Novel yang berlatar Mesir ini agak seram jika melihat ketebelannya yang 400 lebih, kita akan terbiasa baca novel di bawah 150 halaman (iya gak…?). Latar Mesir sangat kental dan detail. Meski kita belum pernah ke Mesir, kita merasa seolah-olah mengembara ke negeri seribu menara dan merasakan sensasi keindahannya yang eksotis. Seperti gaya Ahmad Tohari yang sangat lugas dan piawai dalam menceritakan latar tempat maupun latar sosial.

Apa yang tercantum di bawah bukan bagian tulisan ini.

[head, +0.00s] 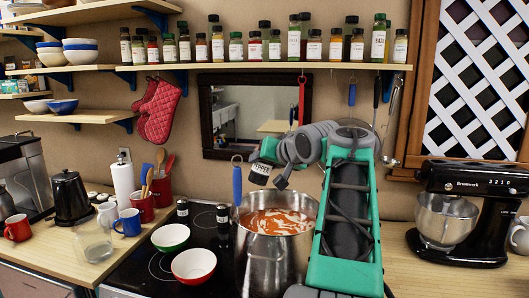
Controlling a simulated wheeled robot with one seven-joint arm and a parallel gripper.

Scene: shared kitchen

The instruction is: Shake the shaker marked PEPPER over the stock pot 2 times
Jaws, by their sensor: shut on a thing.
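The shaker marked PEPPER (259,170) has a white label with dark lettering and is held tilted above the stock pot's left rim. My gripper (271,166) is shut on it; the fingers are small and partly hidden by the wrist. The steel stock pot (257,268) stands on the dark cooktop, full of orange-red soup with pale streaks. My arm covers the pot's right side. The shaker is apart from the pot and the soup.
A spice shelf (260,66) runs above; a black mixer (465,215) stands right.

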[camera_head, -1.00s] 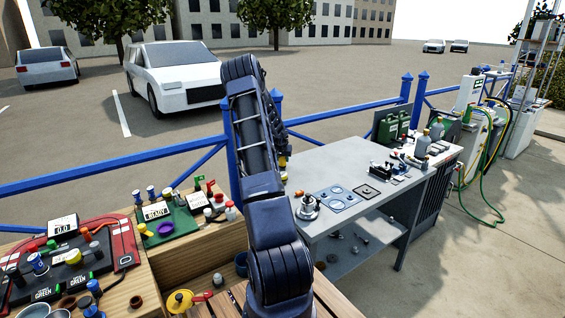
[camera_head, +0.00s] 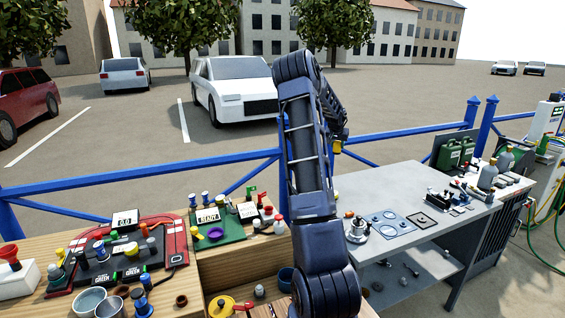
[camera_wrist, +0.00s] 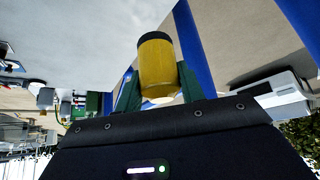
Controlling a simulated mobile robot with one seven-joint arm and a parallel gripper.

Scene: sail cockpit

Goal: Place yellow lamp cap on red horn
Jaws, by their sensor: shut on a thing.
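The yellow lamp cap (camera_wrist: 158,68) is a small yellow cylinder with a dark end, held between the fingers of my gripper (camera_wrist: 158,88) in the wrist view. In the head view the cap shows as a small yellow spot (camera_head: 338,146) at the end of my raised arm, high above the bench. My gripper there is mostly hidden behind the arm. The red horn (camera_head: 10,254) is a flared red piece on a white box (camera_head: 16,282) at the far left of the head view. My gripper is well to the right of it and apart from it.
A wooden bench holds a red-edged panel (camera_head: 176,243) crowded with knobs, and a green board (camera_head: 222,229) with small parts. Cups (camera_head: 88,300) stand in front. A grey table (camera_head: 380,185) is at right. Blue railings (camera_head: 150,174) run behind.

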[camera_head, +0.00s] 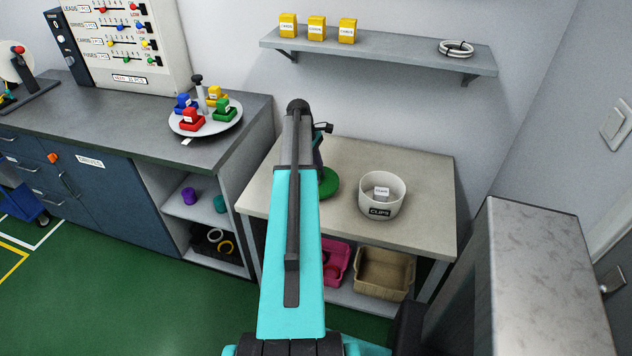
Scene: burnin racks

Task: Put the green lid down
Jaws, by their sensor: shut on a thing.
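The green lid (331,183) is a round disc at the far end of my arm, over the beige table (420,230). Only its right part shows, because my arm covers the rest. My gripper (319,160) is mostly hidden behind the arm's end link and is shut on the lid. I cannot tell whether the lid touches the table top or hangs just above it. The white tub (382,209) labelled CLIPS stands open to the right of the lid, with a small white labelled item inside.
A shelf (390,55) with yellow boxes (317,28) and a cable coil (456,48) hangs above. A round tray (232,121) of coloured blocks sits on the grey counter at left. A metal cabinet (545,260) stands at right. The table right of the tub is clear.

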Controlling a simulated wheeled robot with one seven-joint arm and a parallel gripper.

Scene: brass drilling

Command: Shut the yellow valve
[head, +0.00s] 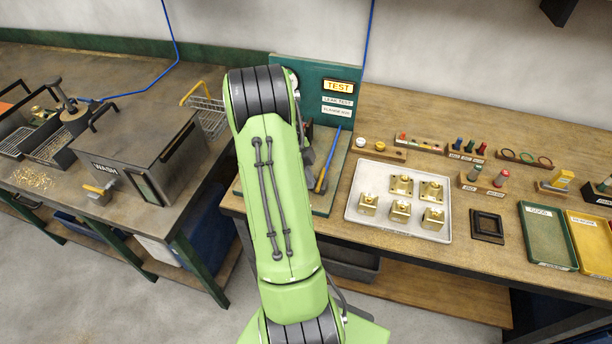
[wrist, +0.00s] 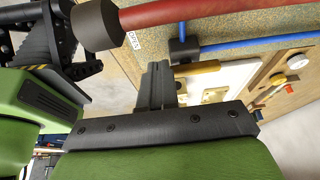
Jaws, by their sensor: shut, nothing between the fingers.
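The yellow valve shows in the wrist view as a yellow lever (wrist: 197,68) beside a dark block on a blue line. The lever lies roughly across the picture, just right of my gripper. My gripper (wrist: 157,80) has its dark fingers together with nothing between them. The fingertips appear close to the lever's left end; I cannot tell whether they touch. A small label (wrist: 133,40) reading OPEN is on the board near the block.
A thick red hose (wrist: 190,14) with a black end crosses the top of the wrist view. Right of the stand, a white tray (head: 360,213) holds several brass parts. The grey wash box (head: 145,150) is on the left bench. A floor gap separates the benches.

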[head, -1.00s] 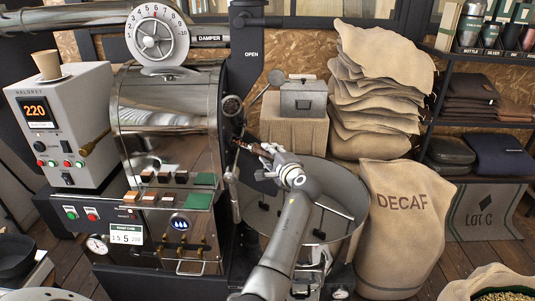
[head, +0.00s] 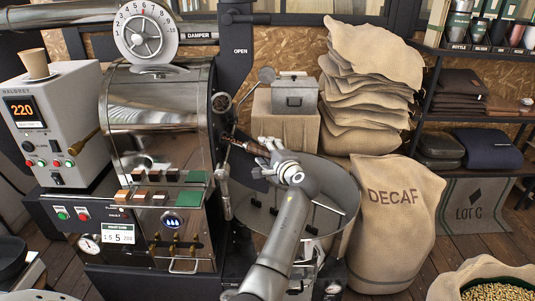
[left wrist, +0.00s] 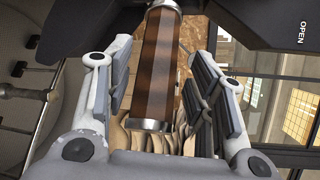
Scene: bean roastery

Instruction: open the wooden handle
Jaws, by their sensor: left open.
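The wooden handle (head: 246,146) is a dark brown grip at the right side of the roaster's front, below the dark column marked OPEN. In the left wrist view the handle (left wrist: 158,65) is a faceted brown bar with metal end collars. It lies between the two open fingers of my left gripper (left wrist: 155,85), with a gap showing on each side. In the head view my left gripper (head: 266,160) is at the handle's right end and partly covers it. Its fingers look apart, not closed on the wood. My right gripper is not in view.
The roaster drum (head: 150,110) stands left of the handle. The round cooling tray (head: 335,195) lies below and behind my arm. A grey box (head: 295,97) on a sack-covered stand is behind. A DECAF sack (head: 392,230) and stacked sacks (head: 365,90) fill the right.

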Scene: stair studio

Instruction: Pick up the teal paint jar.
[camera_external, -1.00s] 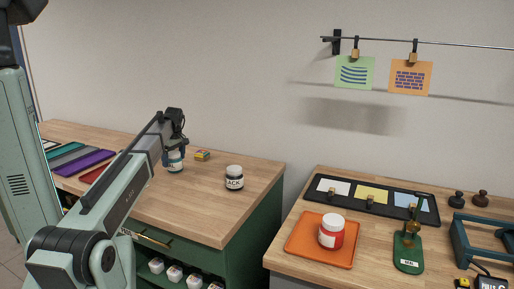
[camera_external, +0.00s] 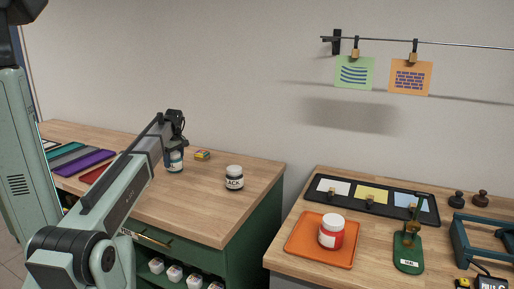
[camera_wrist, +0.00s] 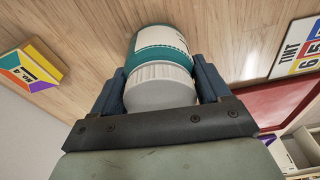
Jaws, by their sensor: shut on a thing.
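The teal paint jar (camera_wrist: 161,58) has a white lid and a teal and white label. In the wrist view it sits between the two fingers of my gripper (camera_wrist: 160,88), which are shut on it near the lid. In the outside view the jar (camera_external: 175,164) stands on the left wooden worktop, partly hidden by my gripper (camera_external: 176,148), which comes down on it from above. I cannot tell whether the jar's base touches the worktop.
A small colourful box (camera_external: 202,155) lies just right of the jar. A jar with a black label (camera_external: 234,178) stands further right on the same worktop (camera_external: 190,208). A red jar (camera_external: 331,231) stands on an orange tray (camera_external: 305,250) on the right bench.

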Tema yang diusung novel ini adalah mengingatkan kita bagaimana seharusnya bergaul dengan Allah (habluminallah) dan denan sesama manusia (habluminanas) baik yang sepaham atau tidak di muka bumi ini. Penggunaan alur yang lambat dan tidak terkesan ingin cepat mematikan salah satu tokoh, meski pada akhirnya tokoh Maria meninggal dengan indah yang membuat kita merasakan lapang dada menerimanya. Karena penyampaiannya inilah kita akan rugi jika satu lembar dilewati begitu saja, kita harus sabar menikmati bacaan lembar demi lembar. Berdasarkan akhir ceritanya diselesaikan oleh pengarangnya sendiri, akhir cerita yang happy ending bagi tokoh utama (Fachri dan Aisya) setelah mengalami peristiwa dikhianati orang yang mereka tolong.

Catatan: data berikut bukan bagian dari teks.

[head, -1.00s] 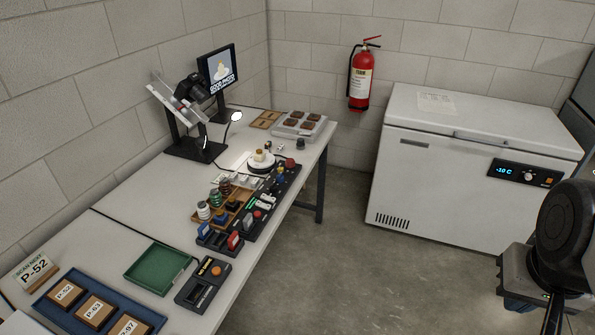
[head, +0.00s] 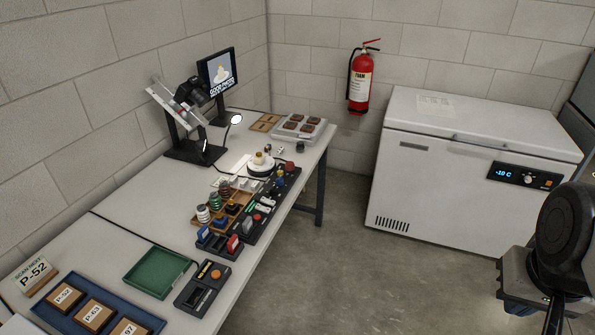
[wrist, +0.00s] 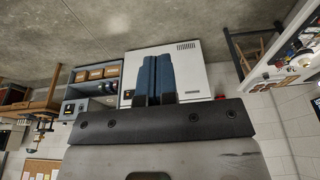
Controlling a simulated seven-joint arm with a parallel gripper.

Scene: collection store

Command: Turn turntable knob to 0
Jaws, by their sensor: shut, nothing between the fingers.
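The turntable (head: 262,170) is a small white disc on the far part of the long table, with a small tan and yellow object (head: 261,157) on it. A dark control strip (head: 270,205) with small coloured knobs and buttons runs along the table edge beside it. A red knob (head: 290,165) sits at its far end. I cannot tell which knob belongs to the turntable, and no 0 mark is readable. My gripper (wrist: 155,60) shows in the wrist view, its two blue fingers together with nothing between them. It is far from the table and touches nothing.
A white chest freezer (head: 430,180) stands against the back wall, beside a red extinguisher (head: 360,83). A camera stand (head: 190,115), monitor (head: 217,72), rack of small spools (head: 222,210), green tray (head: 160,272) and blue tray (head: 60,325) occupy the table. The floor (head: 330,260) before it is clear.

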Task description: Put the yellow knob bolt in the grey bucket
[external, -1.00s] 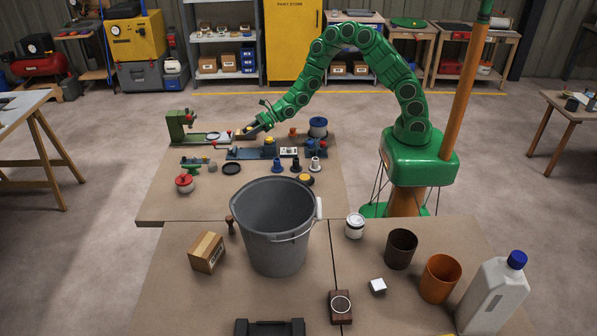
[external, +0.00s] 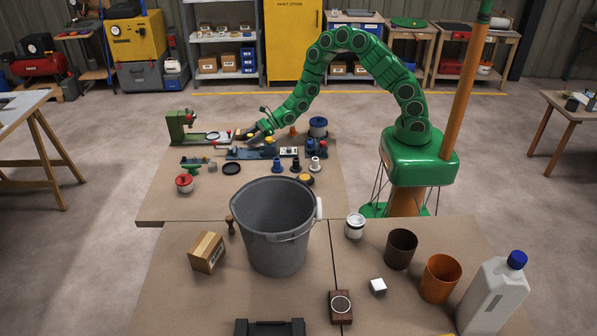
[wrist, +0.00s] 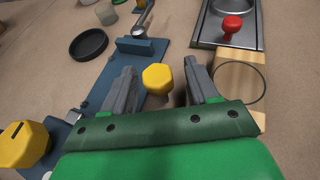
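A yellow knob bolt (wrist: 157,78) shows in the wrist view between the two fingertips of my gripper (wrist: 158,80), with a small gap on each side. My gripper is open and holds nothing. In the external view my gripper (external: 262,130) is low over the far table; the knob is too small there to make out clearly. A second, larger-looking yellow knob (wrist: 22,146) is at the lower left of the wrist view, by a blue fixture (wrist: 135,65). The grey bucket (external: 275,255) stands upright on the near table, its visible inside empty.
A red knob (wrist: 232,24) on a metal tray and a wooden block (wrist: 240,78) lie right of my fingers; a black dish (wrist: 88,45) is left.

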Sudut pandang yang digunakan pengarang adalah orang pertama. Pengarang sangat berhasil mendeskripsikan tokoh utama, membawa pembaca seolah-olah menjadi tokoh utamanya. Gaya pengarang yang tidak membosankan dalam membuka karakter tiap tokoh. Pembaca diajak menyelami lebih dalam tokoh Maria dengan diarinya yag dibaca Fahri. Karakter tokoh Fahri kita bisa tahu dari surat Noura yang sangat romantis. Sedangkan karakter tokoh Aisya dari penceritaan langsung dari tokoh Aisya sendiri.
Dari kelebihan unsur intrinsik yang telah diuraikan ternyata lebih asyik lho jika kita mebaca novelnya sendiri tanpa selembarpun dilewati, kita bisa mengembara ke negeri seribu menara dan membuka cakrawala kita tentang habluminaallh dan hablumminanas yang sekarang ini sedikit memprihatinkan dengan marraknya aksi kekerassan serta menembah kosakata kita terhadap Bahasa Arab dan Jerman (belajar dikit-dikit gitu lhooo….). Pokoknya banyak deh nlai-nilai kehidupan islami yang dapt kita petik dari novel ini..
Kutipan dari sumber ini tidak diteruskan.